We asked our Bangers4BEN competitors to tell us the story of their adventure. Some we managed to include in the next issue of the magazine, but some arrived a little too late, like this one. So here, in full, is Malcolm Greig’s story of nursing his Vauxhall Omega up and down the country on Bangers4BEN…
AS SOON as I read the article in Car Dealer Magazine describing Bangers4BEN 2, and being fairly confident that my first choice for co-driver would be up for it, I didn’t hesitate in rushing off our entry form.
On hearing that we had a place we could then give some thought to finding a suitable car. As luck would have it the ideal vehicle fell in to our laps; recovered into our workshop was an Omega with extensive engine damage due to a broken cambelt.
Written off by the owner as beyond economic repair it was left with us to dispose of so cost us nothing other than our time and parts required getting it back on the road. Six weeks later after some evenings and weekends spent rebuilding the engine the Omega was running again and we were on our way.
Following a 5.30am start and a struggle round the Surrey section of the M25 we arrived at a frosty Ascot, which seemed even colder at eight thirty than when leaving home earlier.
Reinvigorated by coffee, bacon rolls and some suitably motivating words from James we were soon on our way from Ascot. Aware that this was definitely not a race (to satisfy the H&S people) we had decided to enjoy the journey and take the scenic and somewhat less direct route via Carter Bar and the Northumberland National Park.
After a few stops along the way including Hadrian’s Wall, sun setting over the borders, fish and chips under the Forth Rail Bridge, we eventually arrived at a damp Inverness just before the Land Rover and just in time for supper, and a few beers before bed.
Setting off for John O’Groats the next morning it was grey and damp but remarkably there was no wind. As we headed further north paradoxically the weather steadily improved until entering the carpark at JOG more or less on time just after midday the sun was almost breaking through and still no wind.
Group photos revealed that everyone had made it and pretty much according to plan. JOG has little to commend it beyond its geography so it wasn’t long before we were leaving and once again the scenic route beckoned.
Twenty minutes west and we were standing on Dunnet Head, the most northerly point on the British mainland. By now the sun had come out and the 360 degree view was tremendous from the Orkneys in the north to the mountains in the south. To be standing there without a breath of wind on our faces was truly fortunate.

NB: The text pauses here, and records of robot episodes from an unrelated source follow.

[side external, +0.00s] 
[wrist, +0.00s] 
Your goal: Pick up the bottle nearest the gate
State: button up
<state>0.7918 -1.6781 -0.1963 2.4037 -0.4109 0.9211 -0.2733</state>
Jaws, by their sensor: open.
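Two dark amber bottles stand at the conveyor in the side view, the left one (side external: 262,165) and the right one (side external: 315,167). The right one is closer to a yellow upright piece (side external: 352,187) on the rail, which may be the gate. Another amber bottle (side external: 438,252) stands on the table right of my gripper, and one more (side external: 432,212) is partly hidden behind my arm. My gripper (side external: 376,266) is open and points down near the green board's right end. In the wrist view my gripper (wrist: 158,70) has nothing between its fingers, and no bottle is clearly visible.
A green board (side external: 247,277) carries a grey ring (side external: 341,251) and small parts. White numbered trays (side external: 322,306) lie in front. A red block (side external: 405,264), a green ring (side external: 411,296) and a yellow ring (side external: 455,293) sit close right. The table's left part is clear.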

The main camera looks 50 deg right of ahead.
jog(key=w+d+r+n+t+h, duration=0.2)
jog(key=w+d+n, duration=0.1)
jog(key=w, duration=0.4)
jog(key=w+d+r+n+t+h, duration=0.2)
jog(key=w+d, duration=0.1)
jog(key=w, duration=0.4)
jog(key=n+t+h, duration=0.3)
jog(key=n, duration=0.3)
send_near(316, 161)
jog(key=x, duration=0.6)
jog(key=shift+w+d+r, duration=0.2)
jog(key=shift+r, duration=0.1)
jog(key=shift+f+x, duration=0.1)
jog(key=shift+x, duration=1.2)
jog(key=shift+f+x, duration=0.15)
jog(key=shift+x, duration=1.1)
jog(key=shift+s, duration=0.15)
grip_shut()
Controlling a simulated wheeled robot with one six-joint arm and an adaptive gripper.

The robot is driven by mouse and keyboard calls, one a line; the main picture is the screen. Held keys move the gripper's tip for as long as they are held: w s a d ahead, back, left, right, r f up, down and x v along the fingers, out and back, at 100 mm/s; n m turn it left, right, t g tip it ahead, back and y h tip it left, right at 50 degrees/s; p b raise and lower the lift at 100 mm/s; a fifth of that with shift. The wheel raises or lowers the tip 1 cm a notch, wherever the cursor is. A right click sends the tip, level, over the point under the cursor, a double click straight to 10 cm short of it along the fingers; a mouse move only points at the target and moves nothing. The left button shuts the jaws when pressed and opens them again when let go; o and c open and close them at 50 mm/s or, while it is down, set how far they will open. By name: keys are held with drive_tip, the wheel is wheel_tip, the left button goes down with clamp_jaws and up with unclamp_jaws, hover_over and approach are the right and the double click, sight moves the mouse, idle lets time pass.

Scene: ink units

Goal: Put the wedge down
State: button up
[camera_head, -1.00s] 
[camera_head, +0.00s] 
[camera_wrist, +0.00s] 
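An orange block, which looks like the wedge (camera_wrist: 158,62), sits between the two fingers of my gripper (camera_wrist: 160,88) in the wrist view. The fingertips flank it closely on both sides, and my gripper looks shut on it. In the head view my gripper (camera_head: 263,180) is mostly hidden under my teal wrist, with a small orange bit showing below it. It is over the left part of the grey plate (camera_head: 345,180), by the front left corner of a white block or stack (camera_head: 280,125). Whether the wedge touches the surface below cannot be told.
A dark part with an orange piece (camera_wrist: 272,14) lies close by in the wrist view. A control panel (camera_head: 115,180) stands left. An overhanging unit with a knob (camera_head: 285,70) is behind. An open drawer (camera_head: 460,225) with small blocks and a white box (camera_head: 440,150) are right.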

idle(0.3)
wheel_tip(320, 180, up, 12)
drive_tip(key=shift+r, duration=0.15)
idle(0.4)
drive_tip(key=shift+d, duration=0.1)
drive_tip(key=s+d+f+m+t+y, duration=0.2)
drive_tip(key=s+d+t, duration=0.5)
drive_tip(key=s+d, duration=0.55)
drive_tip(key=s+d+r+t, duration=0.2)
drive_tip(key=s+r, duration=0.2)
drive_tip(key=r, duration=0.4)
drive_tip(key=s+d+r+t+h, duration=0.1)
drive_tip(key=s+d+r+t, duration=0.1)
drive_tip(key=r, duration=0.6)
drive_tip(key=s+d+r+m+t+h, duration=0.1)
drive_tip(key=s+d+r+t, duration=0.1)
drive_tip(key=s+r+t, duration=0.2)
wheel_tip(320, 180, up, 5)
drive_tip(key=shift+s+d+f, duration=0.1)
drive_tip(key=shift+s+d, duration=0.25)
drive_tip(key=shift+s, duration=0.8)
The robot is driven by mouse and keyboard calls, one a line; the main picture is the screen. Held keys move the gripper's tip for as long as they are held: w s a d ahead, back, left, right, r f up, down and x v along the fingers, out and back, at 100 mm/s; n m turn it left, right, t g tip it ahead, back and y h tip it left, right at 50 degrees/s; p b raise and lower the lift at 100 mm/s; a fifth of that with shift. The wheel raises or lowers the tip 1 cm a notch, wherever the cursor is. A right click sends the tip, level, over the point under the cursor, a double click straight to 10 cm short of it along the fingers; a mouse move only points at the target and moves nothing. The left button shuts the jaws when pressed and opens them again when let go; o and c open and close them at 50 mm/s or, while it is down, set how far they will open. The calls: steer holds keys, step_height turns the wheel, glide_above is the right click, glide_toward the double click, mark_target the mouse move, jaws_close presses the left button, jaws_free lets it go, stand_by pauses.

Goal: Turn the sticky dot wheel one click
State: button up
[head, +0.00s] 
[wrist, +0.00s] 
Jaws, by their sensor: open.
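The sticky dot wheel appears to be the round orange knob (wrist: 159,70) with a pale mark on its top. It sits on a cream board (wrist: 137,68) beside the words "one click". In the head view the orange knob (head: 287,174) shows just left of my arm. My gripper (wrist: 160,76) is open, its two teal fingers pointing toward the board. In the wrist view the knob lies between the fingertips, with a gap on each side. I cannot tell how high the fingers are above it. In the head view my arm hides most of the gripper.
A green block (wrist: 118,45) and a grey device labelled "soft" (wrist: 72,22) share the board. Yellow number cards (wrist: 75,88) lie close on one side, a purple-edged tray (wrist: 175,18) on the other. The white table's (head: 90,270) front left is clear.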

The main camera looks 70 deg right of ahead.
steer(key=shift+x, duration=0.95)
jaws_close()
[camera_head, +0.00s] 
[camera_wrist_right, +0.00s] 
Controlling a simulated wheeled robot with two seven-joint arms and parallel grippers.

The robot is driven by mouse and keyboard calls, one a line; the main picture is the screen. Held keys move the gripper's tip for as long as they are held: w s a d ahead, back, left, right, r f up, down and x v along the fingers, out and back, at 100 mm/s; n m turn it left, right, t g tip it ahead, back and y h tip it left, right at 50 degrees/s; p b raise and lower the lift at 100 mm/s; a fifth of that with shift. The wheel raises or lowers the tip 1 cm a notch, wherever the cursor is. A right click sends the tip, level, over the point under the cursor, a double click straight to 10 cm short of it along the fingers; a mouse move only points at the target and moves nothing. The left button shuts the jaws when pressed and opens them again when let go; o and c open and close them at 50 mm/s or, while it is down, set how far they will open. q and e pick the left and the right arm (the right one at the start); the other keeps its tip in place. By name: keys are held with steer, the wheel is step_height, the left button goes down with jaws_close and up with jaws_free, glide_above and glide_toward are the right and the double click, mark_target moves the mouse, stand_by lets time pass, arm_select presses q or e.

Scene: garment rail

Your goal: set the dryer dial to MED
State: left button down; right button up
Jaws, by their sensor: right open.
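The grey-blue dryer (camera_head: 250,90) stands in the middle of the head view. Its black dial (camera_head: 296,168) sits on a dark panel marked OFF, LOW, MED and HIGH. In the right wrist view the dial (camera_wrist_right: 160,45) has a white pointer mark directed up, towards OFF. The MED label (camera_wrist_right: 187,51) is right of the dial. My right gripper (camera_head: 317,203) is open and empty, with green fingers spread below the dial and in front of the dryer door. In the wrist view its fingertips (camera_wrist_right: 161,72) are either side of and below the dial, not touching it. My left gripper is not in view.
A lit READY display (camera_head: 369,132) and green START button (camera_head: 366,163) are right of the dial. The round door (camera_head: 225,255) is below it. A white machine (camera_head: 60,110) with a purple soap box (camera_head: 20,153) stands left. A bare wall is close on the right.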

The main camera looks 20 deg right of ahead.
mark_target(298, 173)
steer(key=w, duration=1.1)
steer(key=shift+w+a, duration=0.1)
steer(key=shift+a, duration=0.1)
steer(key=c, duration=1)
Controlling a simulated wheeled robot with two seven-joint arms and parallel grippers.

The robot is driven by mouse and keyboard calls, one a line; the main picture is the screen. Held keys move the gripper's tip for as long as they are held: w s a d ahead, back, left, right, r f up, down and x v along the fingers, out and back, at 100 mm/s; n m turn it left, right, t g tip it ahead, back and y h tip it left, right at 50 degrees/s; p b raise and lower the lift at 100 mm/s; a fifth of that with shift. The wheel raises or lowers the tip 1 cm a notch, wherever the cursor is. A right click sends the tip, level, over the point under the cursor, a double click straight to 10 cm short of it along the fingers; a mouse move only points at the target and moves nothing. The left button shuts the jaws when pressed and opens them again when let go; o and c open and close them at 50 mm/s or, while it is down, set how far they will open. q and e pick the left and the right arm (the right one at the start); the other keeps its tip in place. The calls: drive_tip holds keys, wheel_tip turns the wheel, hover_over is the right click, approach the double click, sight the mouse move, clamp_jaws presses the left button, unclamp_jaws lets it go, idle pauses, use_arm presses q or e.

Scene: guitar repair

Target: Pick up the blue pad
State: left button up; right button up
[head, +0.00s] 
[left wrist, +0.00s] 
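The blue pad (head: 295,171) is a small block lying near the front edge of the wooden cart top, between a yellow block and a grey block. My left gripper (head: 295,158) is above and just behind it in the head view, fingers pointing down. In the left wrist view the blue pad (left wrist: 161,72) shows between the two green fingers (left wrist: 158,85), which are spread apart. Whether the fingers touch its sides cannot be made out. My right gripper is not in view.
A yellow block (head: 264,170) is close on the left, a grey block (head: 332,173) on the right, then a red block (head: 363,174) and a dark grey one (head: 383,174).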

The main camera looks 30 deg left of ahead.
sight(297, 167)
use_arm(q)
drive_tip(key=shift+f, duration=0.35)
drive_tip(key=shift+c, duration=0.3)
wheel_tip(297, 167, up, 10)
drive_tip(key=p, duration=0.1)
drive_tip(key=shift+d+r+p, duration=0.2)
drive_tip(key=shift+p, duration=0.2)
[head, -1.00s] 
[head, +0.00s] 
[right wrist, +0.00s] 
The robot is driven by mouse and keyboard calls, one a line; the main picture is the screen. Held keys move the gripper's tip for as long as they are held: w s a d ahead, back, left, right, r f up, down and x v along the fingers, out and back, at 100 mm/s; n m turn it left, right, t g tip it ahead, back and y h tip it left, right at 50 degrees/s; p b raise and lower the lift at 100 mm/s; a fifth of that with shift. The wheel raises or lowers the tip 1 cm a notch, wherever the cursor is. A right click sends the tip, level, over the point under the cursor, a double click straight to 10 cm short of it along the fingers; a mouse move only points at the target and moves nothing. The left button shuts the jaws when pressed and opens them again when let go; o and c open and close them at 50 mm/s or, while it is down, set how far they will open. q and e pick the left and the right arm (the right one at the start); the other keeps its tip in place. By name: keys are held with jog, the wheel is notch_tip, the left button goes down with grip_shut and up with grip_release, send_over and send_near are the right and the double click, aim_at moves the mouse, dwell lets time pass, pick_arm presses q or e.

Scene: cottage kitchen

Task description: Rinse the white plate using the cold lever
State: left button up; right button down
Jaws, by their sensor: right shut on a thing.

A short drive further west and we turned south on to what must be one of the most unique roads in the country; 40 miles of single track A road with passing places taking us back down to the A90, along which we passed precisely five cars, one tractor and a herd of deer standing next to the road completely oblivious to our presence.
It was dark by the time we reached Inverness so once again the whole journey along the A9 over the Grampian mountains was completed in almost total darkness giving rise to the strangest experience of the trip.
Almost an hour spent driving steadily downhill from the Drumochter Pass, with no lights other than car headlights, on either side or ahead we began to wonder if we were in a Stephen King story and about to drive off the end of the world.
Needless to say, eventually some houses appeared and we were back in the real world for a quick run down to Berwick. Hard to imagine that at the other end of the country this road would be a steady stream of traffic yet here, just south of Edinburgh, it’s almost empty.
Are we sure it’s the same road? Simple accommodation at Berwick and a quick drive around the town revealed that we weren’t likely to find anything much better. By then we were only too happy to have a bed as it seemed one or two others were struggling to find even that!
Bright and early start the next day saw us filling up with fuel – again, and heading for breakfast somewhere south of Newcastle. An unexpected sign on the A1 for Holy Island saw us off on another scenic detour and as luck would have it the tide was right out so a quick trip across the causeway to Lindisfarne was possible. Always wanted to see the place.
The Tyne tunnel was a mistake leading to the only delay on the whole trip. Apparently some others were wise to this and took an alternative route round Newcastle – luckily for us they didn’t eat all the bacon rolls.
The last leg of the trip to Mercedes World was trouble free with the Omega continuing to perform admirably although we did discover an additional seat adjustment with about 20 miles to go which might have eased some of our aches over the last three days.
Finally to welcome us back to the sunny south of England it poured with rain as we headed home along the M25, something that we had not until then experienced over the whole 1,500 mile trip.
In summary then we had some frost, some rain and in between a whole lot fun while raising money for a deserving cause. Many thanks to everyone involved in making the event possible.